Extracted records
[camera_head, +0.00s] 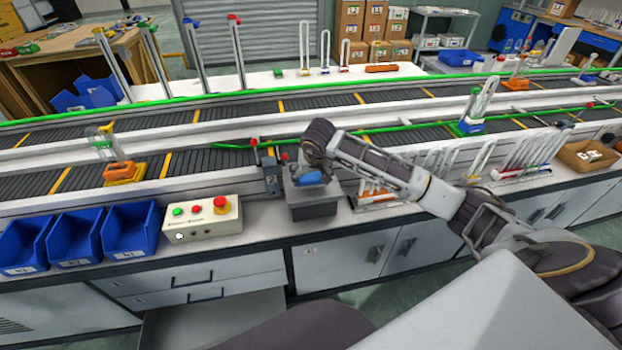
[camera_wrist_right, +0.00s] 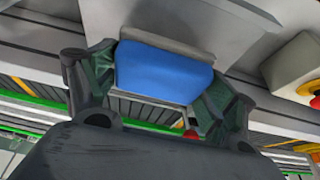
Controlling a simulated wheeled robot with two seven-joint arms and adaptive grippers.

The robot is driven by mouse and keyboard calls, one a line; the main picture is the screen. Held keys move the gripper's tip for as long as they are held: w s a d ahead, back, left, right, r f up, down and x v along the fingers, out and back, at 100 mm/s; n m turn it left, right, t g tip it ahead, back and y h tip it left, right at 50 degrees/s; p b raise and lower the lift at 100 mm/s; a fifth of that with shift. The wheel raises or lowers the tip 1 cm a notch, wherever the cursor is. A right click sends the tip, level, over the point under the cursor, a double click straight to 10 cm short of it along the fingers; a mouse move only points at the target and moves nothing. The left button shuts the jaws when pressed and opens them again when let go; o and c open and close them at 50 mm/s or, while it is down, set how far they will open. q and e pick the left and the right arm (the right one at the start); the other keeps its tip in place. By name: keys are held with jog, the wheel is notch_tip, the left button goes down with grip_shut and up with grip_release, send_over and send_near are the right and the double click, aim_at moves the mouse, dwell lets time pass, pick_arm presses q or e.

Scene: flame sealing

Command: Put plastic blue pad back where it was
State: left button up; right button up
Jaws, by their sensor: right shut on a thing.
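The plastic blue pad (camera_wrist_right: 165,72) sits between the two fingers of my right gripper (camera_wrist_right: 158,84) in the right wrist view, with a grey strip along its upper edge. The gripper is shut on it. In the head view the blue pad (camera_head: 309,179) shows as a small patch under my right gripper (camera_head: 310,172), at the top of a dark grey box-shaped stand (camera_head: 313,207) on the counter. I cannot tell whether the pad touches the stand. My left gripper is not in view.
A control box with red and green buttons (camera_head: 203,219) and blue bins (camera_head: 131,231) stand left of the stand. Racks of clear looped parts (camera_head: 443,165) stand on the right. A conveyor (camera_head: 280,107) runs behind. A drawer (camera_head: 215,318) below is open.

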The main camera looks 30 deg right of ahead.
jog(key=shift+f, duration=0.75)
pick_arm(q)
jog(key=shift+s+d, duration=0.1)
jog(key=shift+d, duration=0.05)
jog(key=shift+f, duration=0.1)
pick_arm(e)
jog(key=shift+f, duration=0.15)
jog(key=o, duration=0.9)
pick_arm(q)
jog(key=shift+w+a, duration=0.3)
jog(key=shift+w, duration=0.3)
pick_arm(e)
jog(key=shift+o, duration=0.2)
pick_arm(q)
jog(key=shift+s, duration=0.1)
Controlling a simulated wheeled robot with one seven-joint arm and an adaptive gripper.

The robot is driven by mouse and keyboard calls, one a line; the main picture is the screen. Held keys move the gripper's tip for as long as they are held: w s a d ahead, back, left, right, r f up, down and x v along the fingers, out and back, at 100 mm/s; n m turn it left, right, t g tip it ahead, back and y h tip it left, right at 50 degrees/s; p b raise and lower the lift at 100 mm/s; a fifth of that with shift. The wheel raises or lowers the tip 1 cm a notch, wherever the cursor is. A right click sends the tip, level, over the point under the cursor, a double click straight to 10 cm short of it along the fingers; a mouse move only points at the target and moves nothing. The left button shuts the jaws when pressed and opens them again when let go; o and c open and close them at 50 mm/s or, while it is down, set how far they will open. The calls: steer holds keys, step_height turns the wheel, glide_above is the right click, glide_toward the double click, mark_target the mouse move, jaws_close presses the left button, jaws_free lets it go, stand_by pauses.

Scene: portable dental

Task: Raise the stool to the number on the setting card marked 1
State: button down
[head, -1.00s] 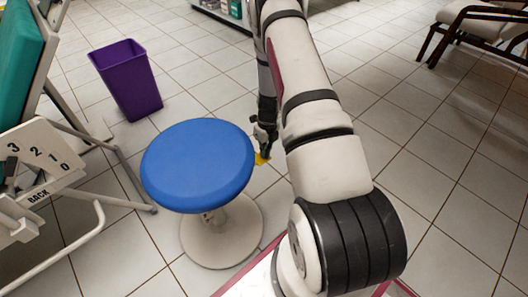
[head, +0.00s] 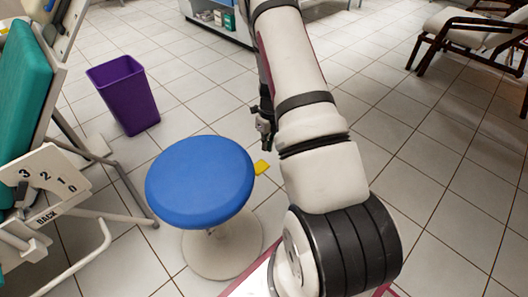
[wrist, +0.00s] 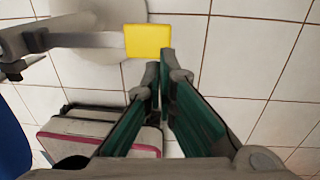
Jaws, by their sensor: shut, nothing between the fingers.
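The stool has a round blue seat (head: 200,182) on a short column above a pale round base (head: 222,250). A yellow paddle (head: 262,167) sticks out on its right side. In the wrist view the yellow paddle (wrist: 148,41) is at the end of a grey lever (wrist: 85,40), just beyond my fingertips. My gripper (head: 264,132) is shut and empty, behind and above the paddle in the head view, apart from it. In the wrist view its green-padded fingers (wrist: 160,68) converge near the paddle. I cannot make out a setting card marked 1 or a height number.
A reclining chair with a plate numbered 3 2 1 0 and marked BACK (head: 48,185) stands at the left. A purple bin (head: 125,95) is behind the stool. A shelf unit (head: 220,20) and another chair (head: 470,35) are farther back. Tiled floor at right is clear.

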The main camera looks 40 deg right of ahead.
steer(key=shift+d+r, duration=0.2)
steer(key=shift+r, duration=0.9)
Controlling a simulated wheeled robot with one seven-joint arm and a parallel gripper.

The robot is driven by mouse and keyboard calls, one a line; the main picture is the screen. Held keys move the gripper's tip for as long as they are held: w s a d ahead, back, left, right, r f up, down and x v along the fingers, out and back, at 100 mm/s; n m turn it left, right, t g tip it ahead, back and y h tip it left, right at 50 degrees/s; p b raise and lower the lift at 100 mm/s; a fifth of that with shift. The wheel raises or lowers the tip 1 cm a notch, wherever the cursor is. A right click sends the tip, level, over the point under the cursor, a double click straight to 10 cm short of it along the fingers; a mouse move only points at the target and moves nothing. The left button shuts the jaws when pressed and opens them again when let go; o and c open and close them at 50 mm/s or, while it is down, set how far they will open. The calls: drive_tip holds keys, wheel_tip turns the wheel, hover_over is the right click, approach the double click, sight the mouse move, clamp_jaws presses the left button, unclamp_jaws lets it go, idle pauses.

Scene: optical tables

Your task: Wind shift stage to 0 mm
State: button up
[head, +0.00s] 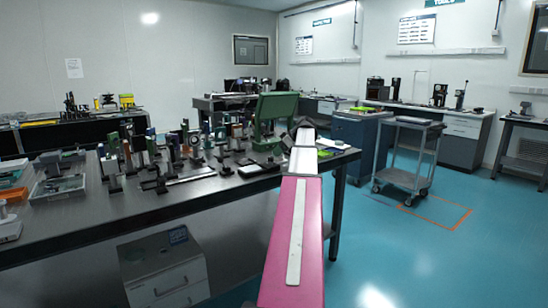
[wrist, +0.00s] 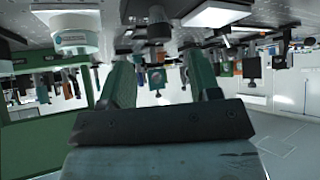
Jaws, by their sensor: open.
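My pink and white arm reaches over the near optical table (head: 110,219) in the head view. My gripper (head: 302,122) is small there, beside the large green box-shaped unit (head: 275,108). In the wrist view, which looks upside down, my gripper (wrist: 160,72) has two green fingers spread apart with nothing held between them. A small dark block with a round face (wrist: 156,78) shows beyond the gap, apart from the fingers. I cannot tell which of the small mounts is the shift stage, and no scale can be read.
Several dark optical mounts (head: 170,150) crowd the table left of my arm. A grey tray (head: 58,189) sits at the table's left. A drawer unit (head: 165,268) stands underneath. A grey cart (head: 408,154) stands to the right, with open blue floor (head: 420,260) before it.

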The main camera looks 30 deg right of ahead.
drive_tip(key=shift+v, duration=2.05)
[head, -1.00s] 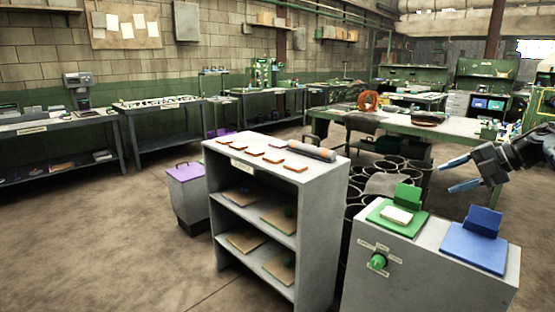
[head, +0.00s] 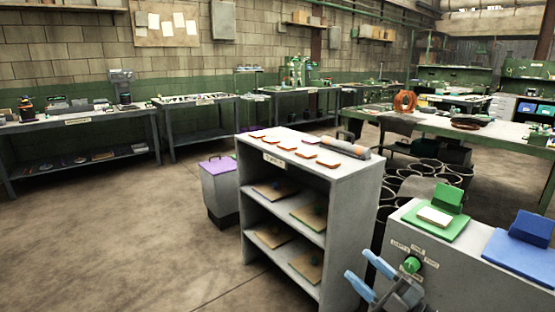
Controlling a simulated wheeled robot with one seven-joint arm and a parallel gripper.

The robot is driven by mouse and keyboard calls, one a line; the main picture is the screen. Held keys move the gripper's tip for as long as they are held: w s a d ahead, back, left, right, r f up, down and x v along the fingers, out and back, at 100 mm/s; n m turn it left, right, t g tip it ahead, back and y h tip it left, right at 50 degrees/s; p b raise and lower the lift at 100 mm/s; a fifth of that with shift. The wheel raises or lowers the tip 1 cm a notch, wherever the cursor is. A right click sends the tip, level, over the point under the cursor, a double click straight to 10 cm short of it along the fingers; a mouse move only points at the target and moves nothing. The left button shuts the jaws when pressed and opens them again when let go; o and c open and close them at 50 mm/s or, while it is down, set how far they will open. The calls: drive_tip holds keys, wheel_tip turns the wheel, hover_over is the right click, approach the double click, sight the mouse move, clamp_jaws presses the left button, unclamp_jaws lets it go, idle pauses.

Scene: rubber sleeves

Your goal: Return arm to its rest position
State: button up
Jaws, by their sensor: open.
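My gripper (head: 362,275) shows at the bottom of the head view, right of centre. Its two blue fingers are spread apart with nothing between them. It is in front of the grey cabinet (head: 440,290) and the right side of the grey shelf unit (head: 350,215). It appears below and left of the green knob (head: 412,264) on the cabinet's front; I cannot tell whether it touches anything. Most of my arm is outside the frame.
A green holder (head: 448,198) with a white block (head: 434,216) and a blue holder (head: 530,230) stand on the cabinet. The shelf unit bears several orange-brown pieces and a grey roll (head: 346,148). A purple-lidded bin (head: 218,166) stands left of it. Floor at the left is clear.

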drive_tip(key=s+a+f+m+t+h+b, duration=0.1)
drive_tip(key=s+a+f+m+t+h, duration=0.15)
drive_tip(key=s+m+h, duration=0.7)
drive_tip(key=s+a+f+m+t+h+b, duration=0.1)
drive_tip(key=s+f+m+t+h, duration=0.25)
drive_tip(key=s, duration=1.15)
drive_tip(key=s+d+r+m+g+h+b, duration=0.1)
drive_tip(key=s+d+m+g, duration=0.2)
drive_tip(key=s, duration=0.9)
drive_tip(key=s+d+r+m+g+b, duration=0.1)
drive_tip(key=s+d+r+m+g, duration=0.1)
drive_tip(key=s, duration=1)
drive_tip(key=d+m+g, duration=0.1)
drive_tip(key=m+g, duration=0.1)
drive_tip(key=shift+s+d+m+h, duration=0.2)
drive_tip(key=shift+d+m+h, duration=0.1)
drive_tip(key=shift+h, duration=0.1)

:: Problem requirements ::
Extract the part of the records that opens with the line containing "[camera_wrist_right, +0.00s]" and closes with the line containing "State: left button up; right button up". Take only those lines, exactly, and no pictures.

:: Answer for this exercise ::
[camera_wrist_right, +0.00s] 
Controlling a simulated wheeled robot with two seven-joint arms and adaptive grippers.

The robot is driven by mouse and keyboard calls, one a line; the main picture is the screen. Held keys move the gripper's tip for as long as they are held: w s a d ahead, back, left, right, r f up, down and x v along the fingers, out and back, at 100 mm/s; n m turn it left, right, t g tip it ahead, back and y h tip it left, right at 50 degrees/s; p b raise and lower the lift at 100 mm/s; a fifth of that with shift. The wheel raises or lowers the tip 1 cm a notch, wherever the cursor is. A right click sends the tip, level, over the point under the cursor, a double click straight to 10 cm short of it along the fingers; a mouse move only points at the target and moves nothing. The left button shuts the jaws when pressed and opens them again when let go; o and c open and close them at 50 mm/s or, while it is down, set how far they will open. q and e pick the left and the right arm (the right one at the start); the other keeps its tip in place. By name: keys are held with jog, the wheel is notch_tip, the left button goes down with grip_shut and up with grip_release, send_over and send_near are the right and the double click, aim_at moves the mouse, dwell lets time pass, pick_arm presses q or e.

Scene: flame sealing

Command: Put plastic blue pad back where it was
State: left button up; right button up

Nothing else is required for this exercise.